A piscicultura é uma atividade agropecuária milenar que fornece alimento protéico de alta qualidade para diversas populações no mundo inteiro. Existem muitos modos de produção de peixes, desenvolvidos ou adaptados às diversas condições locais. Um dos objetivos principais de todos os sistemas aquícolas, além da própria produção de alimento, é fazer o uso mais eficiente possível da água e do espaço disponível.
Os exemplos mais antigos da piscicultura na Agricultura Familiar são relatados na China, onde, após a Revolução Cultural (1966-1976), as famílias tinham de tirar todo o seu sustento em módulos rurais reduzidos. Muitas famílias tinham de sobreviver em lotes menores que 1000 m2. Dessa forma, todas as atividades dentro da propriedade tinham de ser otimizadas e integradas, de modo que a produção de alimentos fosse manejada como um todo. Ou seja, um verdadeiro sistema de produção de alimentos, onde cada parte da propriedade rural tinha sua função vital, integradas umas às outras, de forma que os resíduos de uma atividade eram insumos para a outra.
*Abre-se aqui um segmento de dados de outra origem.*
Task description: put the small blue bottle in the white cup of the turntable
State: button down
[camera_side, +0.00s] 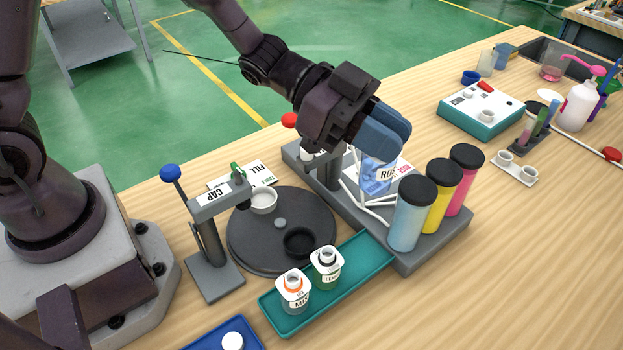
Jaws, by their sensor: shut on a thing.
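The small blue bottle (374,179) is translucent with a white label, partly hidden under the blue fingers. My gripper (382,138) is shut on it, near the rack of tall cylinders. The bottle looks upright; whether its base touches the rack I cannot tell. The dark round turntable (252,236) is to the left, at centre. Its white cup (263,201) is at the far side and looks empty. A black cup (299,242) sits at its near side. My gripper is to the right of and farther back than the white cup.
The CAP stand (209,240) with a blue knob is left of the turntable. A teal tray (275,308) holds two bottles in front. The right foreground table is clear.

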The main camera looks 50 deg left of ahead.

Neste contexto, a piscicultura é a atividade integradora da Agricultura Familiar. Ou seja, sem ela, o sistema familiar de produção de alimentos tem apenas várias pequenas atividades isoladas umas das outras. Diversos autores denominam a piscicultura nesses casos como o “motor” ou o “coração” do sistema ou a “corrente da bicicleta”.
Atualmente, no Brasil, destaca-se o trabalho batizado de “Sisteminha Embrapa” pelos primeiros usuários na região nordeste, no qual, em resumo: Uma pequena unidade de produção de peixes (tanque) é instalada no terreno. Geralmente são utilizados fundamentos e adaptações da produção intensiva de peixes em sistemas fechados em recirculação (RAS – recirculating aquaculture systems), como decantadores e filtros.
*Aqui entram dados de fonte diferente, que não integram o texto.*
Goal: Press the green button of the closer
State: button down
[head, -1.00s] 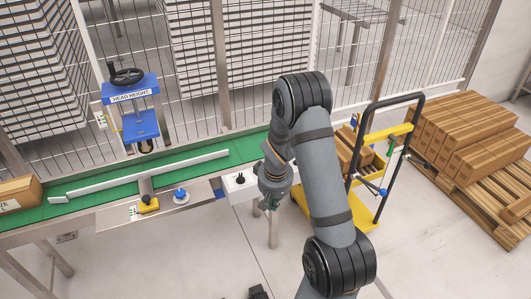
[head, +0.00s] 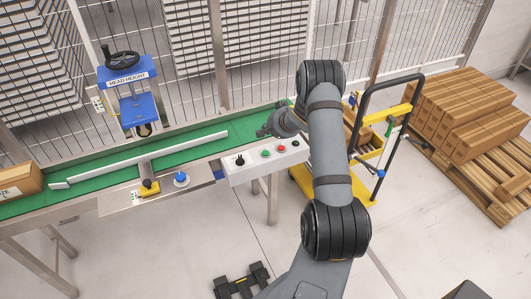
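The green button (head: 266,153) sits on a white control box (head: 262,169) at the right end of the conveyor's front edge. It is between a black knob (head: 240,160) on its left and a red button (head: 281,149) on its right. My gripper (head: 263,132) is just behind the box, over the green belt, and points left. It is apart from the green button in the picture; its height above the belt is unclear. The fingers are small and dark, so their opening cannot be told. The blue machine marked HEAD HEIGHT (head: 128,84) stands over the belt.
A white rail (head: 180,150) runs along the green belt (head: 210,146). A carton (head: 18,178) lies at the left end. A blue knob (head: 181,179) and a yellow part (head: 150,188) are at the front edge. A yellow trolley (head: 303,183) stands right; mesh fencing is behind.

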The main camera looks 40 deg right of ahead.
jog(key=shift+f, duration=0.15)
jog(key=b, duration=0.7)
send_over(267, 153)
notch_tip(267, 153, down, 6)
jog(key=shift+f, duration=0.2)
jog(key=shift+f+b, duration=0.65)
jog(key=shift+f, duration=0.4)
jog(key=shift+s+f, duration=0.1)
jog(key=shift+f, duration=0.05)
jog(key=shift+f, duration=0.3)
Esses elementos são desenvolvidos e montados no próprio local, de acordo com os materiais disponíveis como papelão, madeira, ferro, plástico, cimento, britas, tambores, argila expandida, bolinhas de gude, mantas de lã de vidro, entre outros. Os únicos materiais específicos seriam as bombas submersas e mídias de filtração biológica, que, no entanto, podem ser adquiridos em sites de compra livre na internet a preços e segurança cibernética razoáveis.
O manejo dos sistemas integrados é bastante simples. O tanque é povoado com alevinos e alimentados com ração comercial ou caseira, dependendo das condições locais. Parte da água do tanque é então utilizada periodicamente para a fertirrigação, por bombas e tubulações auxiliares ou até mesmo manualmente em baldes e regadores, de culturas agrícolas que são utilizadas na alimentação humana ou animal. A quantidade de água retirada do tanque neste processo é reposta por água limpa, retirada de nascente, lago, poço, ou cisterna, aliviando a degradação da qualidade da água do tanque para os peixes.
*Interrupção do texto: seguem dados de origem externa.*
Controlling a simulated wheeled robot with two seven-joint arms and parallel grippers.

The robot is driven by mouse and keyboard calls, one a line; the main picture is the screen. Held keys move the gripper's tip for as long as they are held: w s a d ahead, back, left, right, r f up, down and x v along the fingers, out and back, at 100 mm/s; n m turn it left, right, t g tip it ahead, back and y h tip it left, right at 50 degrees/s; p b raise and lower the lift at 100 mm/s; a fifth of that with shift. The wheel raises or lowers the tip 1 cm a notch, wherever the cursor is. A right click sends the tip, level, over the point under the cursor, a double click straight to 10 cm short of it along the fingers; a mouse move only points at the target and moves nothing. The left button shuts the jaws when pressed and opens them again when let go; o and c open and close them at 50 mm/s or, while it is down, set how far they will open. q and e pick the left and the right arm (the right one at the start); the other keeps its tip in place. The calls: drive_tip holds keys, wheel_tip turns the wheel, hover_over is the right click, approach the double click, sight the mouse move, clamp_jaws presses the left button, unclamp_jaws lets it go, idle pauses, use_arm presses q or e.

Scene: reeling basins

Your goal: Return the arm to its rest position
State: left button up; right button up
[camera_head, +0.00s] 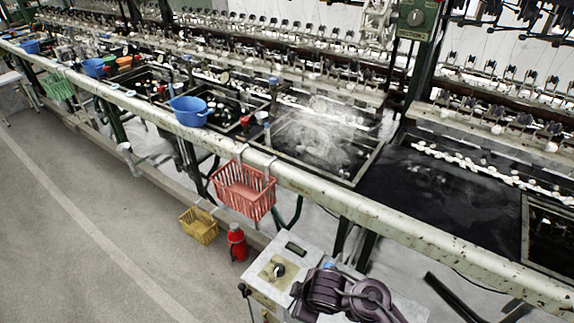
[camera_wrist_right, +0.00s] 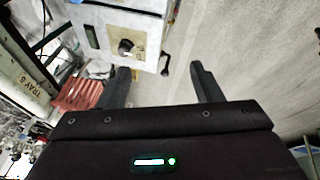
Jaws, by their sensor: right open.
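My right gripper (camera_wrist_right: 159,68) shows in the right wrist view with its two dark fingers spread wide apart. Nothing is held between them. Beyond the fingertips is a grey control box (camera_wrist_right: 125,40) with a dark knob. In the head view, purple arm links of mine (camera_head: 345,296) are at the bottom, beside the same grey box (camera_head: 290,262). I cannot tell from the head view where the right fingertips are. My left gripper is not in view.
A long pale rail (camera_head: 300,180) fronts the basins. A red basket (camera_head: 245,192) hangs from it and also shows in the right wrist view (camera_wrist_right: 78,95). A yellow basket (camera_head: 199,226) and red flask (camera_head: 237,243) are lower. The floor (camera_head: 80,230) at left is clear.

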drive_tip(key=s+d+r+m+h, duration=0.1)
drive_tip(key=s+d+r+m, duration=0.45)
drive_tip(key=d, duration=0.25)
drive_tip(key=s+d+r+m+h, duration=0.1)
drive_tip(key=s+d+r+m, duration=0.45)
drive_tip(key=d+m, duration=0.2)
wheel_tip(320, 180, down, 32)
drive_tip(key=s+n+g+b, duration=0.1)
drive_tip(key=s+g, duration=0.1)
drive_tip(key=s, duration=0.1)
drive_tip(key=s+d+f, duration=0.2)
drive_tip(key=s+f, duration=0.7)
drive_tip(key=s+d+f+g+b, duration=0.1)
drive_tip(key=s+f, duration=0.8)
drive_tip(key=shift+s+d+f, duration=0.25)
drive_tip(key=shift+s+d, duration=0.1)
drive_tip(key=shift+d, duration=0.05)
Diversas culturas agrícolas podem ser anexadas às cercanias dos tanques de piscicultura, para otimizar o uso dos recursos locais disponíveis, terra, água e nutrientes com fins de produção dos próprios alimentos. Culturas hortícolas como alface e outras plantas folhosas são as mais comuns, conjuntamente com frutos como tomates (longa vida e cereja), quiabo, maxixes, pimentas, abóboras, mamão e bananas. Culturas agrícolas tradicionais como mandioca, batata-doce, milho, amendoim e feijões também estão presentes, porém geralmente em escalas menores do que as comumente encontradas nos sistemas agrícolas tradicionais. Resíduos das culturas vegetais como restos de folhas, raízes, frutos e até inflorescências podem ser direcionadas para a suplementação alimentar de animais como aves e suínos em escala doméstica para o consumo próprio.
Até mesmo um aquário em uma residência tem o papel da piscicultura de integração de atividades de Agricultura Familiar, entretanto, em escala muito menor. De toda forma, a água do aquário deve ser trocada periodicamente total ou parcialmente com fins de limpeza de rotina. Essa água é rica em nutrientes. Esse efluente pode ser utilizado para fertilizar ou irrigar plantas em vasos e jardins.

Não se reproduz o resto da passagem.